Repeat, exactly and only, the lines from the beginning of the data through the line with "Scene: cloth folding". Pictures are left out.

#### Given information ####

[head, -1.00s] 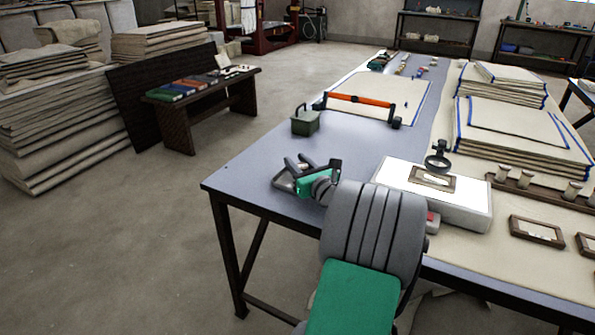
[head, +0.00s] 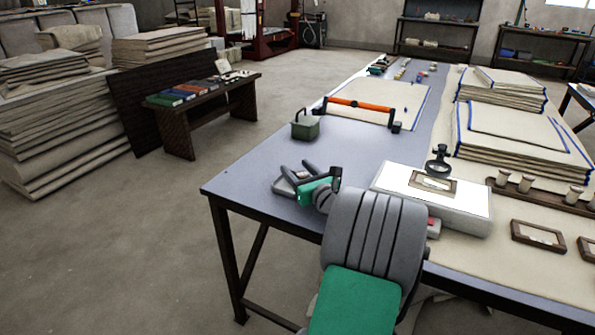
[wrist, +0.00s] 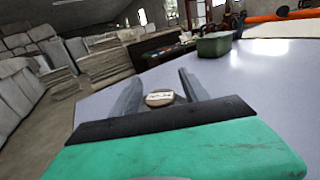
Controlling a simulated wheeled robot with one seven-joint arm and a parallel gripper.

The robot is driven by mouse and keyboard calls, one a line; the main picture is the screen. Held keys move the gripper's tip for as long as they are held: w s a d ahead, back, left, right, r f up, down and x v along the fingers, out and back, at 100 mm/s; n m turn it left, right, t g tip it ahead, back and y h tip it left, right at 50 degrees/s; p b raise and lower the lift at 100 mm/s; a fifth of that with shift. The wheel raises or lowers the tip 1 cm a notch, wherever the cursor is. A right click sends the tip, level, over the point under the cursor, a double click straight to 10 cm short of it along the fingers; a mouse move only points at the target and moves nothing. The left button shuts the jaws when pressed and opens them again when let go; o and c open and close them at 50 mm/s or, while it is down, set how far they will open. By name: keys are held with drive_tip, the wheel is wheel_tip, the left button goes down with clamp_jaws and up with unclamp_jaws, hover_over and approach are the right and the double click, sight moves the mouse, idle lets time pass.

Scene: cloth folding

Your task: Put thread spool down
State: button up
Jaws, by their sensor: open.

####

**Full answer**
[head, -1.00s] 
[head, +0.00s] 
[wrist, +0.00s] 
Controlling a simulated wheeled robot with one seven-joint arm and a parallel gripper.

The robot is driven by mouse and keyboard calls, one a line; the main picture is the screen. Held keys move the gripper's tip for as long as they are held: w s a d ahead, back, left, right, r f up, down and x v along the fingers, out and back, at 100 mm/s; n m turn it left, right, t g tip it ahead, back and y h tip it left, right at 50 degrees/s; p b raise and lower the lift at 100 mm/s; a fifth of that with shift. The wheel raises or lowers the tip 1 cm a notch, wherever the cursor is. A right click sends the tip, level, over the point under the cursor, a double click straight to 10 cm short of it along the fingers; a mouse move only points at the target and moves nothing. The left button shuts the jaws when pressed and opens them again when let go; o and c open and close them at 50 mm/s or, while it is down, set how far they will open. By name: keys are held with drive_tip, the wheel is wheel_tip, the left button goes down with clamp_jaws and up with unclamp_jaws, hover_over and approach are the right and the double click, sight moves the mouse, idle lets time pass.

Scene: cloth folding

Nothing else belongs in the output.